University of Illinois professor of soil science Kenneth Olson has used data
collected over a 20-year period at Dixon Springs, Ill., to develop a new
protocol for more accurately measuring the carbon removed from the atmosphere
and subsequently sequestered in the soil as SOC.
“Many experiments
comparing no-till to conventional tillage on similar soils have shown no-till
to have higher levels of soil organic carbon,” Olson said. “So we know in
general that no-till is often better than conventional tillage at building or
retaining more of the organic matter in the soil, which is important to crop
productivity. However, this does not mean that no-till is necessarily
sequestering atmospheric carbon. It is often just losing carbon at a lower rate
than conventional tillage.” This unexpected discovery was the result of Olson’s
use of a pre-treatment SOC measurement method that compares change in soil
organic carbon over time on the same plots using the same tillage methods.
“This protocol does not assume that soil carbon pools are at steady state
(remain the same over time), but measures SOC at the beginning of an
experiment, at intervals during, and at the end of the experiment,” Olson said.
“Comparison studies with
one treatment as the baseline (usually conventional tillage) or control and
other tillage such as no-till as the experimental treatment should not be used
to determine SOC sequestration if soil samples are only collected and tested
once during or at the end of the study,” Olson said. The comparison method
assumes the conventional tillage baseline to be at a steady state and having
the same amount of SOC at the beginning and at the end of the long-term study,
and this may not be true. No-till as the experiment treatment needs to be
compared to itself on the same soils over time to determine if SOC sequestration
has really occurred.
Olson compared two
decades of data from previously eroded Grantsburg soils on 6 percent slopes to
a 30-inch depth with low SOC content in an attempt to quantify the amount and
rates of SOC sequestration, storage, retention, or loss as a result of a
conversion from conventional tillage to a no-till system. Olson used both the
comparison and the pre-treatment SOC measurement methods on the same plot area.

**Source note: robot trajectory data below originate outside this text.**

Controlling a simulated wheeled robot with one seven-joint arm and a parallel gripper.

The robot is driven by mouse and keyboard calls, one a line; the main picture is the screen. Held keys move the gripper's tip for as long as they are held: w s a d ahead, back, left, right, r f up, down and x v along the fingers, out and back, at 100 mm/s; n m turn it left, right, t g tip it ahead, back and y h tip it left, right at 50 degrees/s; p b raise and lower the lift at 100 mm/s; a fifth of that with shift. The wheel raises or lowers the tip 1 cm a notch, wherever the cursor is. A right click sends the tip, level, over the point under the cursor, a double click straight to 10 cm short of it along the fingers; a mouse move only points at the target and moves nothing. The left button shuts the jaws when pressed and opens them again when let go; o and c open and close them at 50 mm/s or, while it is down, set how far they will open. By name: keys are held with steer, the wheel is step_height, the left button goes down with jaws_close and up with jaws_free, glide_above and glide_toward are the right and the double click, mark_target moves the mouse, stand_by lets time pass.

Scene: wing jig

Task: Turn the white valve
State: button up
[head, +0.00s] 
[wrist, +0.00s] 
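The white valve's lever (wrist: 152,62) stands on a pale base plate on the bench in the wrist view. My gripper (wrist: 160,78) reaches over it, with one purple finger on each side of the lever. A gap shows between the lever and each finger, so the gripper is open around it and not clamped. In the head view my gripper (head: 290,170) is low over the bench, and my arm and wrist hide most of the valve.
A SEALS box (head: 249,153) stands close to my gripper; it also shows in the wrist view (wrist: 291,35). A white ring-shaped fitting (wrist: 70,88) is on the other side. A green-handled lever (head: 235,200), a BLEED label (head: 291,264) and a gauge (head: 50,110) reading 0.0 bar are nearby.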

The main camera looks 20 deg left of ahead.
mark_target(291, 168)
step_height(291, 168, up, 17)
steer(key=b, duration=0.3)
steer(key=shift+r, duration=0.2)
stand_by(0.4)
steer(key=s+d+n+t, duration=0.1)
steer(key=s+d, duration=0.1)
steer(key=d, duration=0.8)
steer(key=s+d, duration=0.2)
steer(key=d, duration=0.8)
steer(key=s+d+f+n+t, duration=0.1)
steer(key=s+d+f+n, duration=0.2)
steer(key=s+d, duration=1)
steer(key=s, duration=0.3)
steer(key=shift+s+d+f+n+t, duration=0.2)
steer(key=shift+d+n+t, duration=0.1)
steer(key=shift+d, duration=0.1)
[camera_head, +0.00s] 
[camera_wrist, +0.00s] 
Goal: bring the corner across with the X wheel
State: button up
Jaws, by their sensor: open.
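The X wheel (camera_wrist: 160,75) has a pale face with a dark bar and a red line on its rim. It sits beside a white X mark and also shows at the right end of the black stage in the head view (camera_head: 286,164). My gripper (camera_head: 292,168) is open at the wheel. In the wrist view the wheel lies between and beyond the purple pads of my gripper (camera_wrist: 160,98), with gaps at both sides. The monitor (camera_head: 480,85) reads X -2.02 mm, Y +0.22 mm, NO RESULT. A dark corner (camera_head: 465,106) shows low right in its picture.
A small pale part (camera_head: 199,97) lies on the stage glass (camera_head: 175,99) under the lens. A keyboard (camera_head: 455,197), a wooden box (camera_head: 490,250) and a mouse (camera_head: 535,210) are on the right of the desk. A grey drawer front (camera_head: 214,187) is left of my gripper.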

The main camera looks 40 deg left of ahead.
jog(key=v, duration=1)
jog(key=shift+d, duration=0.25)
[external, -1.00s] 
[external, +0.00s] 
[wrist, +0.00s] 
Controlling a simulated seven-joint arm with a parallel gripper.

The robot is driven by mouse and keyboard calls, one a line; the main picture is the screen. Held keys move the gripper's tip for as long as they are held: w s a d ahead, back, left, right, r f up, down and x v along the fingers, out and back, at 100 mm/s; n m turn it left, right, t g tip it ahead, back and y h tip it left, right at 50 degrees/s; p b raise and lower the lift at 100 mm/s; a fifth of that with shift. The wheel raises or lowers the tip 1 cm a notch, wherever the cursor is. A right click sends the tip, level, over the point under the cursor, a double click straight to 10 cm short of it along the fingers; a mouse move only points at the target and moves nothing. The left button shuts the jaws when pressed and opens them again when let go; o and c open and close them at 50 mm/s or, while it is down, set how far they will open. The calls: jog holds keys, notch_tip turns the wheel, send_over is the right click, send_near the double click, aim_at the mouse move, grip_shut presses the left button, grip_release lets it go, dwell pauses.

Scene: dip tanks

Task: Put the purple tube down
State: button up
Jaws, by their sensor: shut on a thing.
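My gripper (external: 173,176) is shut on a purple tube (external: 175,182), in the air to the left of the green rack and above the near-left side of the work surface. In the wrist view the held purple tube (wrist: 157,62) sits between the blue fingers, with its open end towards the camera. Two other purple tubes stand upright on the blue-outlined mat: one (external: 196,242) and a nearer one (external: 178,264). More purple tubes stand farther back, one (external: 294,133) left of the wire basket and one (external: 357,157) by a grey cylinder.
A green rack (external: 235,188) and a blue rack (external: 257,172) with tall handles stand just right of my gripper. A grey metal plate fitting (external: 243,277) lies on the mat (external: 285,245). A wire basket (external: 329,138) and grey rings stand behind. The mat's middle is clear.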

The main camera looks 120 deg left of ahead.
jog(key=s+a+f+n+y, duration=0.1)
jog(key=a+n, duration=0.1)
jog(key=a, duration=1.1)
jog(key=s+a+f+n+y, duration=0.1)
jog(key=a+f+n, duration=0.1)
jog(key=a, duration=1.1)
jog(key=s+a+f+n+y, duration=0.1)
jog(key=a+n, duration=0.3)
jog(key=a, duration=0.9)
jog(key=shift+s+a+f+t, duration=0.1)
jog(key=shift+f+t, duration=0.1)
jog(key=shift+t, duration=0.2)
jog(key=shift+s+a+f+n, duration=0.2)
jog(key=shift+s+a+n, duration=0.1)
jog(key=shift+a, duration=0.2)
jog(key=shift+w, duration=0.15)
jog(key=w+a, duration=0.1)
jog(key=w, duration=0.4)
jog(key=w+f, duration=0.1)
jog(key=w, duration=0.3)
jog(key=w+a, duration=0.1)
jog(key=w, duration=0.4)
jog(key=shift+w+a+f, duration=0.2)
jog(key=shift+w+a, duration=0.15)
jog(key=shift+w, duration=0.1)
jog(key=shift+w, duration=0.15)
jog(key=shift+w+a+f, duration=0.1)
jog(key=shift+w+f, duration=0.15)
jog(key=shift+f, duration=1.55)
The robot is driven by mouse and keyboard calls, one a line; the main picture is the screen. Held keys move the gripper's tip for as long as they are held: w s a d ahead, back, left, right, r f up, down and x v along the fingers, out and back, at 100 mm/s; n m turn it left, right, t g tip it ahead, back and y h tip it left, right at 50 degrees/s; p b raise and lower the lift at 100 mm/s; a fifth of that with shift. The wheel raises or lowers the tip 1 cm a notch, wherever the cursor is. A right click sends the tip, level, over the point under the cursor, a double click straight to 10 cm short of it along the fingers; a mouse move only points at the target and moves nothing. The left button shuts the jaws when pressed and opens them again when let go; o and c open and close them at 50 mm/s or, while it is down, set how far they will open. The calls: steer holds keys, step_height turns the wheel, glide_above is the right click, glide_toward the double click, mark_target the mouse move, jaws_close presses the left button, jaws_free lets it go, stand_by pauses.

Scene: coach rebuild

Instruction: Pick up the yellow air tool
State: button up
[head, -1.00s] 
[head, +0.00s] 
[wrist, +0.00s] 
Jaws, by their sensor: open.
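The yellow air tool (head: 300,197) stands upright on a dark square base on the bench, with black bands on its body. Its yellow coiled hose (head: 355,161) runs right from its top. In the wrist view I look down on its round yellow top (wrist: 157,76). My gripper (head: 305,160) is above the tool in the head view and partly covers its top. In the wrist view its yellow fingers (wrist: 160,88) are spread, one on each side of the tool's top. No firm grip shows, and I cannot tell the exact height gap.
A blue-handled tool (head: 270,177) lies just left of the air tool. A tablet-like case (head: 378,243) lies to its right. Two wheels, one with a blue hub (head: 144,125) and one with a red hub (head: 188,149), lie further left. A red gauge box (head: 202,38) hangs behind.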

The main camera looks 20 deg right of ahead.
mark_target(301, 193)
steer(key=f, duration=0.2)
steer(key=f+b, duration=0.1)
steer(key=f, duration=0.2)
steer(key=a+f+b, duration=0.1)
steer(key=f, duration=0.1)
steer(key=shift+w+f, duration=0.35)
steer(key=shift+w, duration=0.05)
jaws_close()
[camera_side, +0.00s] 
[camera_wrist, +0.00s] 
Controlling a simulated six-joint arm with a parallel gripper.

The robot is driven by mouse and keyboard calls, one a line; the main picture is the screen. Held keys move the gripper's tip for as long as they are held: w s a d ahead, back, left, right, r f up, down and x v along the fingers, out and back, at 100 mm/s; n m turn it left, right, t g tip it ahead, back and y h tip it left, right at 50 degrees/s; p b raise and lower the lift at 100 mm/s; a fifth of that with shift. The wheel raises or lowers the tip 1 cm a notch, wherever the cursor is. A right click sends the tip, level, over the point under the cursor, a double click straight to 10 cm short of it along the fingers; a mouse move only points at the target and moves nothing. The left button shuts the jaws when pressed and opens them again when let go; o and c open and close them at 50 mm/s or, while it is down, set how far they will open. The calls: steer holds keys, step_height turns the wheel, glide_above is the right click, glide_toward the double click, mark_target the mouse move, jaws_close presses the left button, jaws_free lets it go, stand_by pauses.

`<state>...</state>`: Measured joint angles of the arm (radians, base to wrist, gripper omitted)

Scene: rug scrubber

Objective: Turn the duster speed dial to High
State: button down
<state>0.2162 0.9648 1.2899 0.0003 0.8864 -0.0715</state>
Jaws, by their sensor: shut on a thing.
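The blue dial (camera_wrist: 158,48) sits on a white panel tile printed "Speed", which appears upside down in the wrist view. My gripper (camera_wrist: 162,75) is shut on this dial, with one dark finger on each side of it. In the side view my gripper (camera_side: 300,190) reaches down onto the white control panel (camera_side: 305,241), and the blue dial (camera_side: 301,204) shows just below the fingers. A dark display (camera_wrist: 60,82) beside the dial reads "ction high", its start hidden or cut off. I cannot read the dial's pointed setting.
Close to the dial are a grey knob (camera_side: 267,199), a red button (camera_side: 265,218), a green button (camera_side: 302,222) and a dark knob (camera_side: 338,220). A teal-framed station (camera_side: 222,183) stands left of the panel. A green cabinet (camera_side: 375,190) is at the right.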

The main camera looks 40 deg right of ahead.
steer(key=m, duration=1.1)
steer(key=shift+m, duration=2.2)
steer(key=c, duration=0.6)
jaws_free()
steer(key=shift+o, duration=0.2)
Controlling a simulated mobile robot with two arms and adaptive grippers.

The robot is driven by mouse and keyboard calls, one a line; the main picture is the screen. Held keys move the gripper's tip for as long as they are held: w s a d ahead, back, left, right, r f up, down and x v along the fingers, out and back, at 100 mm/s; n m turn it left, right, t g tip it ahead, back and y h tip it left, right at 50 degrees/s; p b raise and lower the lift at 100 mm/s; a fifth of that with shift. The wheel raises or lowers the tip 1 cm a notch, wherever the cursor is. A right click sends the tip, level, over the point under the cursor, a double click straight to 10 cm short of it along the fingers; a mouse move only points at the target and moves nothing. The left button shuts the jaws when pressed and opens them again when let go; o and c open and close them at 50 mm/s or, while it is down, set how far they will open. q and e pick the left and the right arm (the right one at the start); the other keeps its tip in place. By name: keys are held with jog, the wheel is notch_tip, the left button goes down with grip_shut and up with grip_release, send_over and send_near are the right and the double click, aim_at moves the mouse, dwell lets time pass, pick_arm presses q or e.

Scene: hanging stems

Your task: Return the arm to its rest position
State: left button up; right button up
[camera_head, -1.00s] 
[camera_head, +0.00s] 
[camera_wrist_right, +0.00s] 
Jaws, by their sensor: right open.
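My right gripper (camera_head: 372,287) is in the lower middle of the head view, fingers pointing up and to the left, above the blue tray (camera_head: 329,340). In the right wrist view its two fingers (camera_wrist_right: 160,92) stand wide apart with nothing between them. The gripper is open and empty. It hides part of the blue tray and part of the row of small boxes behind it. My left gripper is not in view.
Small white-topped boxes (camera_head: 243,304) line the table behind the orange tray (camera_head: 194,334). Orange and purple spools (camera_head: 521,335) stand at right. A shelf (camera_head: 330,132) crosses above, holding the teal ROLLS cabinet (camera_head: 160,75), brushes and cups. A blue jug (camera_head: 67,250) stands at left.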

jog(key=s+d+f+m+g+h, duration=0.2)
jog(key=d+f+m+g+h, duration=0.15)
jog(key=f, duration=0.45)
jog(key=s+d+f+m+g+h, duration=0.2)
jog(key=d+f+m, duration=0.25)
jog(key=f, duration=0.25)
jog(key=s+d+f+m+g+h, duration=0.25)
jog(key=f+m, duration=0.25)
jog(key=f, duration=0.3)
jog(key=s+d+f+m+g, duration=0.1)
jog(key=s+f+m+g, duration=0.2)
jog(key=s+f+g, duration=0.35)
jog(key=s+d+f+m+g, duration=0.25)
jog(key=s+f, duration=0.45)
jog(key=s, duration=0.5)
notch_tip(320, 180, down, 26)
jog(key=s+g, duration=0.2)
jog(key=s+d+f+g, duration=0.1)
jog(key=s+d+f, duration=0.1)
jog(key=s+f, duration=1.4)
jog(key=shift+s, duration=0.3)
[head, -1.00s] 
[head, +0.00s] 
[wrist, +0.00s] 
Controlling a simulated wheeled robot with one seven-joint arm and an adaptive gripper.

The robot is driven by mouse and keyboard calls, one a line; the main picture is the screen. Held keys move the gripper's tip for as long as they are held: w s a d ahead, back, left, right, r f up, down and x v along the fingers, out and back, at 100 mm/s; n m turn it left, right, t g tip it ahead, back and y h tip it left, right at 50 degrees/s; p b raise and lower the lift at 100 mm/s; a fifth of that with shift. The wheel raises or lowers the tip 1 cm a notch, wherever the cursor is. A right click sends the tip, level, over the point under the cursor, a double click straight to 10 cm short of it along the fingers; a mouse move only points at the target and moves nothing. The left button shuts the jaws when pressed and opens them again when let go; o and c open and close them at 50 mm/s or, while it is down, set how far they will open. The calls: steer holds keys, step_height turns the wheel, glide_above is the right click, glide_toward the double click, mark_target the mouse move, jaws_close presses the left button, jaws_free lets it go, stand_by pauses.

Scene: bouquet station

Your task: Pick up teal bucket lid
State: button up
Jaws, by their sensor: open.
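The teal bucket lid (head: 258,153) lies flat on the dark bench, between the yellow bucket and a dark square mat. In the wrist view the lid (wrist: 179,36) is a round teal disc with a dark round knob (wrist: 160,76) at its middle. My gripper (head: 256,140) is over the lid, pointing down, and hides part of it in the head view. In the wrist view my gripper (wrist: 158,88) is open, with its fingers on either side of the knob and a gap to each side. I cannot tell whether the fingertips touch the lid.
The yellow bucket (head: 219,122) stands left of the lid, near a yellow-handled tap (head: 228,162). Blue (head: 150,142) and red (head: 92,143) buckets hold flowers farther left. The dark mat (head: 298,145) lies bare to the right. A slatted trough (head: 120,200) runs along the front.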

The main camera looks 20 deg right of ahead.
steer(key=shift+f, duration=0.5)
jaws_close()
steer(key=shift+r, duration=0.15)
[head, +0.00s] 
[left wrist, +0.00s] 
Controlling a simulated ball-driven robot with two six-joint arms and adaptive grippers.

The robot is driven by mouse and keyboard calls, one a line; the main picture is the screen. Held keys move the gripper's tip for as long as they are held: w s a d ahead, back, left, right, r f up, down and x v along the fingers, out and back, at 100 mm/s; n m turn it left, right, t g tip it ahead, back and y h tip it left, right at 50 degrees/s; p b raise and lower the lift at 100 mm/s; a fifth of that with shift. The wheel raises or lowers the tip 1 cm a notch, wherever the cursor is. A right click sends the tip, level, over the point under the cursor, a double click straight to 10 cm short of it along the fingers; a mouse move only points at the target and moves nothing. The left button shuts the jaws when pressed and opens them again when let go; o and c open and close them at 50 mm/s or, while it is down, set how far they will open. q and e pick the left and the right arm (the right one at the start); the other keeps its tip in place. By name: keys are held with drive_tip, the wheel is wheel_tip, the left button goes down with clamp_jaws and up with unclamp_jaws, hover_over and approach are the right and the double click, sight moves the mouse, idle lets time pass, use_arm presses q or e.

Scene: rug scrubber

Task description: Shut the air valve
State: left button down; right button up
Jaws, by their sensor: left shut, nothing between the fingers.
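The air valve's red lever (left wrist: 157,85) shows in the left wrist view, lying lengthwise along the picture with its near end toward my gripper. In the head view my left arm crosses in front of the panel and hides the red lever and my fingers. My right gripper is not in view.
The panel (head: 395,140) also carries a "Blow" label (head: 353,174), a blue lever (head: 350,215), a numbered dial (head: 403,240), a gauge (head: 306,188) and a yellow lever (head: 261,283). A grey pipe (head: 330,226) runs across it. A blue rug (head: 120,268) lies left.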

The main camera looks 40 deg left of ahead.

His analysis revealed conventional tillage and no-till plot areas had less carbon
(C) at the end of the study than at the beginning using the pre-treatment SOC
method. According to the comparison method, no-till sequestered 4.1 tons of C
per acre for a 17 percent gain during the 20 years of the study. However, the
pre-treatment SOC method showed that the no-till plots actually lost 3.1 tons
of C per acre, a 13 percent loss in 20 years. Thus, no SOC sequestration had
actually occurred during the Dixon Springs study.
There were three major
reasons why the comparison study approach was the wrong method for measuring C
sequestration on the Dixon Springs plot area. First, the conventional tillage
plots were not at steady state and actually lost 30 percent of the C in 20
years due to erosion and SOC-rich sediment being transported off the plots. Second,
when the no-till and conventional tillage plots were sampled only once, it was
not possible to determine the rate of change over time. Last, the effect of
tillage equipment breaking down the soil aggregates increased the carbon
available to microbial decomposition and the release of C to the atmosphere as
CO₂.
“Field experiments must
be designed to more carefully measure, monitor, and assess internal and
external inputs,” Olson said. “The amount of SOC loss from soil storage during
the time of the experiment needs to be subtracted from SOC gains to determine
the change in net SOC storage. Further, soil laboratory and field methods for
quantifying SOC concentration must be refined to reduce under- and
over-estimation bias.”
Olson also recommends that
the definition of SOC sequestration include a reference to the land unit. “Soil organic carbon sequestration is
currently defined as the process of transferring CO₂ from the atmosphere into the soil
through plants, plant residues, and other organic solids that are stored or
retained as part of the soil organic matter (humus). The retention time of
sequestered carbon in the soil (terrestrial pool) can range from short-term
(not immediately released back to the atmosphere) to long-term (millennia)
storage,” Olson said. The SOC sequestration process should increase net SOC
storage during and at the end of a study to above the previous pre-treatment
baseline levels and result in a net reduction in the atmospheric CO₂ levels. I believe that the phrase ‘of a land unit’ needs to be added to
the definition to add clarity and to exclude the loading or adding of organic C
derived naturally or artificially from external sources,” Olson suggested.
Olson concluded by
saying that carbon not directly from the atmosphere and from outside the land
unit should not be counted as sequestered SOC. The
definition of SOC sequestration as defined with borders would mean any C
already in storage and transported or redistributed to the plot area or field
would have to be accounted for and does not qualify as sequestered SOC.
“Any manure from outside the plot area
or SOC-rich sediments transported and deposited from adjacent upland are just
redistributed or transported C and not really sequestered SOC,” Olson said. “That
C was already in storage and may in fact be released back to the atmosphere if
applied to the plot. For example, decomposing manure loaded on a land unit
increases the return of CO₂ to
the atmosphere and does not result in a depletion of atmospheric CO₂ , which
is the real goal. Because we often lack the ability to directly measure the
total change in the atmospheric CO₂
as a result of C loading on a plot or
field, we indirectly estimate it by measuring the change in amount of SOC being
stored in the land unit.
“These proposed
protocols are necessary to move the science forward and to attempt to address
future predicted climate trends,” Olson said. “The amount of SOC sequestered as
a result of alternative agricultural systems such as no-till and its effects on
net SOC storage changes in the soil over time and the SOC released to the water
and atmospheric pools need to be measured or calculated.”
Olson said that any
future Cap and Trade program will require SOC sequestration protocols to be established.
The method of measurement is critical if SOC sequestration is to be verified. “If
landowners are to truly sequester SOC, they must be able to prove that net
carbon gains have occurred over time in their fields and that the increased SOC
remains permanently stored in their soil,” Olson said.
“Soil organic carbon sequestration, storage,
retention and loss in U.S. croplands: Issues paper for protocol development”
was published online and will appear in the March 2013 issue of Geoderma.